LYSTER Opera director Daniel Sinfield will step from behind the scenes and onto the stage when the company’s acclaimed production of The Merry Wives of Windsor arrives in Geelong this month.
Sinfield joins the cast after one of the production’s tenors received a prestigious vocal award, sending him to Austria.
An opera singer by trade, Sinfield said stepping into a show he had spent months directing was both exciting and daunting.

“[The cast] have been so good at bringing this to life with me as the director and now suddenly they are my colleagues,” he said.
Lyster Opera’s production combines Otto Nicolai’s 1849 comic opera with Shakespearean English dialogue, using modern touches and subtitles for the German songs to make the work more accessible for Australian audiences.
“It is confusing; the language is old, the opera is in German,” Sinfield said.
“We want audiences to understand it, because if they don’t understand it, how are they going to enjoy it as we do?”
That philosophy sits at the heart of Lyster Opera, which was inspired by the vision of William Saurin Lyster to bring opera to audiences beyond the major cities.

Today, the company tours productions across regional Victoria, balancing well-known works with more adventurous repertoire.
Sinfield said making opera accessible extended beyond the production itself to the ticket price, particularly as rising costs continue to challenge the performing arts sector.

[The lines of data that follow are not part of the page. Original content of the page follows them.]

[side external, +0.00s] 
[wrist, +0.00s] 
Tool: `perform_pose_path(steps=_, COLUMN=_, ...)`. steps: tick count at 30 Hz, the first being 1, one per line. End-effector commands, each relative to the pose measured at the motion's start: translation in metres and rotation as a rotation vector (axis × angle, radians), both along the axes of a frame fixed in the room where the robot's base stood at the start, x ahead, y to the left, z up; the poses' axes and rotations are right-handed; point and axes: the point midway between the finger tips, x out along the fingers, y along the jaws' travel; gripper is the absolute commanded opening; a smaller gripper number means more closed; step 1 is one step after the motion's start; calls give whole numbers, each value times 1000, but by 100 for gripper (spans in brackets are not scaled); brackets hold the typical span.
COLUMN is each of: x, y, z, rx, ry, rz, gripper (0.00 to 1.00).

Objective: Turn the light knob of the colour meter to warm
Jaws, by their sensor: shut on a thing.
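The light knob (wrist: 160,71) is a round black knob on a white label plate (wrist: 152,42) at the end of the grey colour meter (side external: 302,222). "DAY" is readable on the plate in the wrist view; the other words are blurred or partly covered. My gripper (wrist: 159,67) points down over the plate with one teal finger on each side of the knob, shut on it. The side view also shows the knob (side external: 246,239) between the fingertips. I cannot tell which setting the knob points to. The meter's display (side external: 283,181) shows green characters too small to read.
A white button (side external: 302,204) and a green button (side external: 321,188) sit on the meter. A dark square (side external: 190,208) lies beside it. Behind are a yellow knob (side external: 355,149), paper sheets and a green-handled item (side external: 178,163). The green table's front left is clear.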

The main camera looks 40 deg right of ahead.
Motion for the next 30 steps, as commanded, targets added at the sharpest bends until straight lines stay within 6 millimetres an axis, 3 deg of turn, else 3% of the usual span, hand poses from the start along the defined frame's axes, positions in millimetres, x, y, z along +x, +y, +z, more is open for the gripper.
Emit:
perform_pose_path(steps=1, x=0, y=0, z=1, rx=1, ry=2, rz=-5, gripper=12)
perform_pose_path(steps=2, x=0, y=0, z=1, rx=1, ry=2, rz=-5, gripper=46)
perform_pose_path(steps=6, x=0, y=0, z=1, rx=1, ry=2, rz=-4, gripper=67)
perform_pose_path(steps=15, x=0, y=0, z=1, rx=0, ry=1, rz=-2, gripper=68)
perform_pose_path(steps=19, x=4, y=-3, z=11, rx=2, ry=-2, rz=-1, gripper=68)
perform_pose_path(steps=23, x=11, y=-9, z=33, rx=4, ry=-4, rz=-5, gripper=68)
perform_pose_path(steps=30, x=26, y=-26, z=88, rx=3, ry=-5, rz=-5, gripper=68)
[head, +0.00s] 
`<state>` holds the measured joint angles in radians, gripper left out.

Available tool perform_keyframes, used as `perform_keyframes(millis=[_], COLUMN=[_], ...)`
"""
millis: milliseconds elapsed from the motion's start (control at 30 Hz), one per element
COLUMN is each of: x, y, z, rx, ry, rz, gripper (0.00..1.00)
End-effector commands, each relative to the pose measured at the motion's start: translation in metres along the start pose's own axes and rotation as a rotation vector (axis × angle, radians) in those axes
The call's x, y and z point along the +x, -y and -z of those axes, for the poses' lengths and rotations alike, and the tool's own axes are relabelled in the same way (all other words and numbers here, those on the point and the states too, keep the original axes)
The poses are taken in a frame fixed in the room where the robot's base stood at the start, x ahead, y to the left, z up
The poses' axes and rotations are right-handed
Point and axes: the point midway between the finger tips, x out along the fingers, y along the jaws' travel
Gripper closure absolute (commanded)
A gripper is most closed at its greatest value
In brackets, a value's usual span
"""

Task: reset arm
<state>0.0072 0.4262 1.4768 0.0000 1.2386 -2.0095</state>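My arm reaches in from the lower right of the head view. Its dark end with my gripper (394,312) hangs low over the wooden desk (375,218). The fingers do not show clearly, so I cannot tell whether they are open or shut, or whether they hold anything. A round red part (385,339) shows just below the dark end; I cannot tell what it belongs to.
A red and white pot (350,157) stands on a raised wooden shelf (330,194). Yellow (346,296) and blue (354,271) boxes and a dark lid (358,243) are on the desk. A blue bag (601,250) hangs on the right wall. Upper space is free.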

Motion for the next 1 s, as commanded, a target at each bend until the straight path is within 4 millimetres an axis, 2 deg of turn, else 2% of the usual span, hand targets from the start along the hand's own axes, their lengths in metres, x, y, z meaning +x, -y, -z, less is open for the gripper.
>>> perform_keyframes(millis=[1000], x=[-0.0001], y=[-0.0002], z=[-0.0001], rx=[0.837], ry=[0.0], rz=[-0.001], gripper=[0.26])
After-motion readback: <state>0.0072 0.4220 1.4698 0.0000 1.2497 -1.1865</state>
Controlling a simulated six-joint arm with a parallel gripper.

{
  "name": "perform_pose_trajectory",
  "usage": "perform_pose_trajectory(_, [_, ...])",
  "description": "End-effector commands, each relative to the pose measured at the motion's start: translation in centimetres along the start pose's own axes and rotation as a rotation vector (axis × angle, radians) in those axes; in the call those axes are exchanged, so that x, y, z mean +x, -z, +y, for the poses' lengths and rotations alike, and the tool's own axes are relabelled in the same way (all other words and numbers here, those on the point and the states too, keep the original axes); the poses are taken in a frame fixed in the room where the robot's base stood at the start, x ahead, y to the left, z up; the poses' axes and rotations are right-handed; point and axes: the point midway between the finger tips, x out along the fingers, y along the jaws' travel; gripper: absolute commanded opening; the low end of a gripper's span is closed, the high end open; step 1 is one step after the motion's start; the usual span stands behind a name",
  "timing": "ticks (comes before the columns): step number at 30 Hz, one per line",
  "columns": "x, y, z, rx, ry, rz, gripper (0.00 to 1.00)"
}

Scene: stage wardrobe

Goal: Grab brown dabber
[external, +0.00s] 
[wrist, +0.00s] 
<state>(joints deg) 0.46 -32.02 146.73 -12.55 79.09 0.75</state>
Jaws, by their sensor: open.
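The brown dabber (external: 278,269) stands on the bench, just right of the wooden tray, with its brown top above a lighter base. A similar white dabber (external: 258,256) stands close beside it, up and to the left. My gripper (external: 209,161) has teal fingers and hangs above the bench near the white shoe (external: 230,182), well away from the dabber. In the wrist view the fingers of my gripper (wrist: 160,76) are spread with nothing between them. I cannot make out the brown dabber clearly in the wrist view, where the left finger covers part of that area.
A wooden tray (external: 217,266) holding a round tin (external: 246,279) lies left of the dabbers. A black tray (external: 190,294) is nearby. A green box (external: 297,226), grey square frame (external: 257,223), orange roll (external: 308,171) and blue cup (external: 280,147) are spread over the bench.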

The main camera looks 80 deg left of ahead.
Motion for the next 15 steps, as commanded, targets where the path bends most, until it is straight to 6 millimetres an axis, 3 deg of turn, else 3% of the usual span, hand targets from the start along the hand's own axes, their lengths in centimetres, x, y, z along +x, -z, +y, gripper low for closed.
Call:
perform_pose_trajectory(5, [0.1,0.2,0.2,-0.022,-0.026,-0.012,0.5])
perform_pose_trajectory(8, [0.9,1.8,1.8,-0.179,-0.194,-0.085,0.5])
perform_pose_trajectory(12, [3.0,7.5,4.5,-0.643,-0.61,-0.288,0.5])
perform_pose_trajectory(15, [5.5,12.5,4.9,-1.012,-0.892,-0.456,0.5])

“There has to be another way, and this is our way of doing that – finding a way to still bring opera around the town but trying to make it affordable,” he said of Lyster Opera’s non-for-profit theatre model.
“At the end of the day, we are in a cost-of-living crisis… and we don’t want people to have to feel that they are really scraping the bottom of their purse in order to buy a ticket to a show.”
Lyster Opera’s The Merry Wives of Windsor will be performed on 25 July at the Courthouse Theatre.
Tickets are available via Humanitix.